Definition 1 (register__inv)

\(\forall r \in registers. \exists l. R[r] = Vlong \; l\)

As expected, the memory consistency invariant is a bit more elaborate. It states that each CompCert memory region mr register 8-bit integer blocks b of memory m, designated by a pointer mr.ptr to the 32-bit physical mr.start address of b, the 32-bit mr.size of b and at least Readable permissions mr.perm across [0, size). Finally, every two regions point to disjoint physical address spaces in m (as per CompCert’s memory regions for \(mr'.ptr \ne mr.ptr\)).

Definition 2 (memory__inv)

\(\forall mr \in MRs , \; m. \; \exists b, start, size\). s.t.

\(\begin{array}{l} mr.ptr = Vptr \; b \; 0 \; \wedge \; Mem.valid\_block \; m \; b \; \wedge \; is\_byte\_block \; b \; m \; \wedge \\ mr.start = Vint \; start \; \wedge \; mr.size = Vint \; size \; \wedge \; mr.perm \ge Readable \; \wedge \\ Mem.range\_perm \; m \; b \; 0\; (Int.unsigned \; size) \; Cur \; mr.perm \; \wedge \\ (\forall mr' \in MRs , mr' \ne mr \rightarrow mr'.ptr \ne mr.ptr) \end{array}\)
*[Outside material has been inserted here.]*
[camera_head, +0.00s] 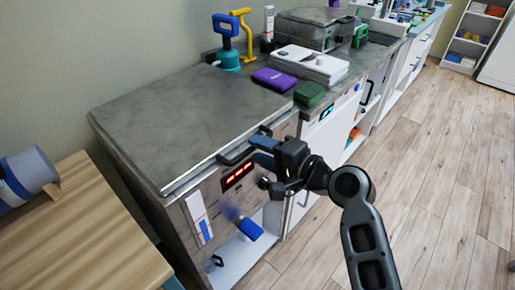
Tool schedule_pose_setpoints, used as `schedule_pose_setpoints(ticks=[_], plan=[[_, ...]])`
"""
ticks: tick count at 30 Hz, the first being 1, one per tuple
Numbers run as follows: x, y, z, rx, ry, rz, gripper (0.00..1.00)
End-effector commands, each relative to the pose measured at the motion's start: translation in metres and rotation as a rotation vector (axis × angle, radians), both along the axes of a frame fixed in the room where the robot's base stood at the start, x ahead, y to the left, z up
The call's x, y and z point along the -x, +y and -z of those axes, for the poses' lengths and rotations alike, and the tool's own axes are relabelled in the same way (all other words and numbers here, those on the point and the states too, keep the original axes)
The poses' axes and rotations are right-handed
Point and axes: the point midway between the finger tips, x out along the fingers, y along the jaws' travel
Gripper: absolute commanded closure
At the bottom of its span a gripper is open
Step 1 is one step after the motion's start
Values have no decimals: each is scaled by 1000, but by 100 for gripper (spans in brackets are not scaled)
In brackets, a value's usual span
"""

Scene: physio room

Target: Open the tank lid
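The tank (180,210) is a steel box with a red digital display on its front. Its flat grey metal lid (190,115) lies level on top, closed. A dark bar handle (235,156) sticks out from the lid's front edge. My gripper (258,150) reaches in from the right, its blue-tipped fingers at the handle's right part. I cannot tell whether the fingers touch the handle or close around it, since the gripper body hides part of it.
A wooden table (85,235) stands at the left. Right of the lid, the counter holds a green block (309,93), a purple pack (274,79), a white device (310,64) and a teal pump (228,60). The wooden floor (430,170) at the right is clear.

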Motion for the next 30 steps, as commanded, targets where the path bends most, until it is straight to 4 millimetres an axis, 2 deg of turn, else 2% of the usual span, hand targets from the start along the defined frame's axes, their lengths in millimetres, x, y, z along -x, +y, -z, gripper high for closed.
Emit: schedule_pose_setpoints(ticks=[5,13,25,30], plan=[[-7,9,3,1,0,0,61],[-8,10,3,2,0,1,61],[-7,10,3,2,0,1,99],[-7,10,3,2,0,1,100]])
Linux eBPF has a verifier to statically analyze eBPF programs and only accept those which are free of undefined behaviors. Our CertrBPF’s verifier, introduced in Sect. 8, ensures the weaker invariant given by Definition 3. The invariant stipulates the minimal pre-condition so that the interpreter can safely run a sequence of instructions I. More precisely, the invariant states that each instruction I[i] references registers within the range [0, 10] and that the target of every jump instruction is within the program range i.e., \(0 \le i+o\!f\!s+1 \le length(I) - 1\).

Definition 3 (verifier_inv)

\(\forall i, \; I, \; o\!f\!s. \; 0 \le i \le length(I) - 1 \rightarrow \)

\(\begin{array}{l} 0 \le get\_dst(I[i]) \le 10 \; \wedge 0 \le get\_src(I[i]) \le 10 \; \wedge \\ ((I[i] = Ja \; o\!f\!s\vee I[i] = Jump \; \_\_ \; \_\_ \; \_\_ \; o\!f\!s) \rightarrow 0 \le i+o\!f\!s+1 \le length(I) - 1) \end{array}\)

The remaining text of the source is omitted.